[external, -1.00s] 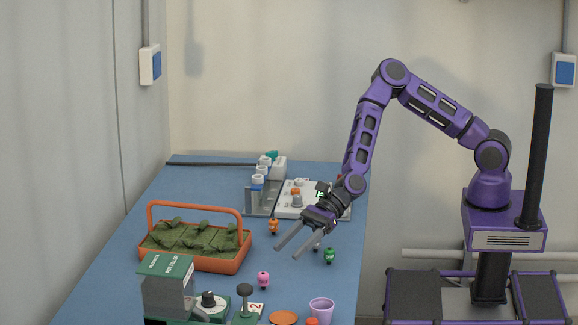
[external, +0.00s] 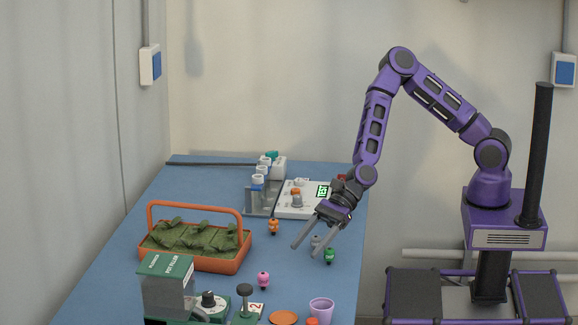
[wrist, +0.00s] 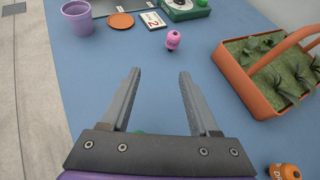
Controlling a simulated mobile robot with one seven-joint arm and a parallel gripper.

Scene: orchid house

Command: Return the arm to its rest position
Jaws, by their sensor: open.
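My gripper (external: 309,250) is open and empty, held above the right side of the blue table (external: 215,195). In the wrist view its two fingers (wrist: 160,75) stand wide apart with only bare blue surface between them.
An orange basket of plants (external: 236,262) stands at the left. A white device with a green screen (external: 294,211) and a rack of bottles (external: 258,200) are behind. A pink bottle (external: 263,280), pot filler (external: 168,290), purple cup (external: 321,309) and orange saucer (external: 284,317) are in front.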

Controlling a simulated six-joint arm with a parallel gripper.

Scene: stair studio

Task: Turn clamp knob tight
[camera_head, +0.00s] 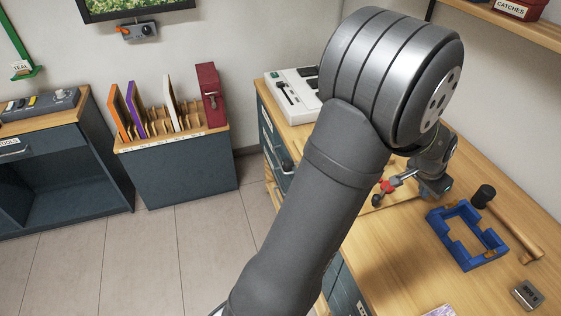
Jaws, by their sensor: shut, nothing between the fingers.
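A small clamp-like piece with a red part (388,186) and a dark rounded end lies on the wooden bench, just left of my wrist. I cannot tell which part of it is the knob. My gripper (430,186) is low over the bench beside this piece, largely hidden by my own wrist and small in view. It is shut and holds nothing. I cannot tell whether it touches the red piece. A blue rectangular frame (466,264) with brown bits at its sides lies on the bench to the right of my gripper.
A mallet-like tool with a black head (486,194) and wooden handle lies right of the blue frame. A grey metal block (527,294) is near the front right. A white device (291,93) stands at the back of the bench. My arm covers the middle of the view.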

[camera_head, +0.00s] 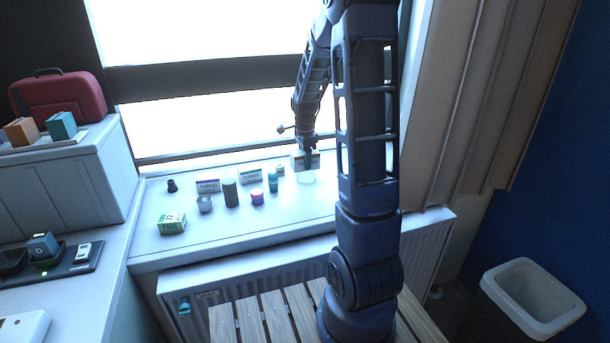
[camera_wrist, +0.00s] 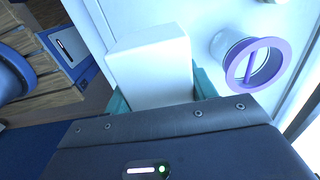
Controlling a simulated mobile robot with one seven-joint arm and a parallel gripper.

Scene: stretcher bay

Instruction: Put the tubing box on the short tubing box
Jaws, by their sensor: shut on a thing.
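My gripper (camera_head: 307,163) is over the right part of the white windowsill. It is shut on a white box, likely the tubing box (camera_head: 298,160); part of it is hidden by my gripper. In the wrist view the white box (camera_wrist: 150,70) sits between the two teal fingers of my gripper (camera_wrist: 160,95). Two similar low white boxes with dark label strips stand on the sill: one at left (camera_head: 208,186) and one nearer the middle (camera_head: 250,177). Their labels are too small to read, so I cannot tell which is the short tubing box.
A clear jar (camera_head: 306,178) stands just below my gripper; a purple-rimmed jar (camera_wrist: 258,62) is beside the held box in the wrist view. A dark cylinder (camera_head: 230,193), purple-lidded jar (camera_head: 257,198), teal bottle (camera_head: 272,183) and green box (camera_head: 172,223) are on the sill. The front sill is clear.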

▸ **What to do**:
From the first line of the material down to the line containing "Command: Return the arm to its rest position", inclusive, return each line exactly, skipping any picture.

▸ **Exercise output**:
[external, -1.00s] 
[external, +0.00s] 
[wrist, +0.00s] 
Controlling a simulated mobile robot with one seven-joint arm and a parallel gripper.

Scene: orchid house

Command: Return the arm to its rest position

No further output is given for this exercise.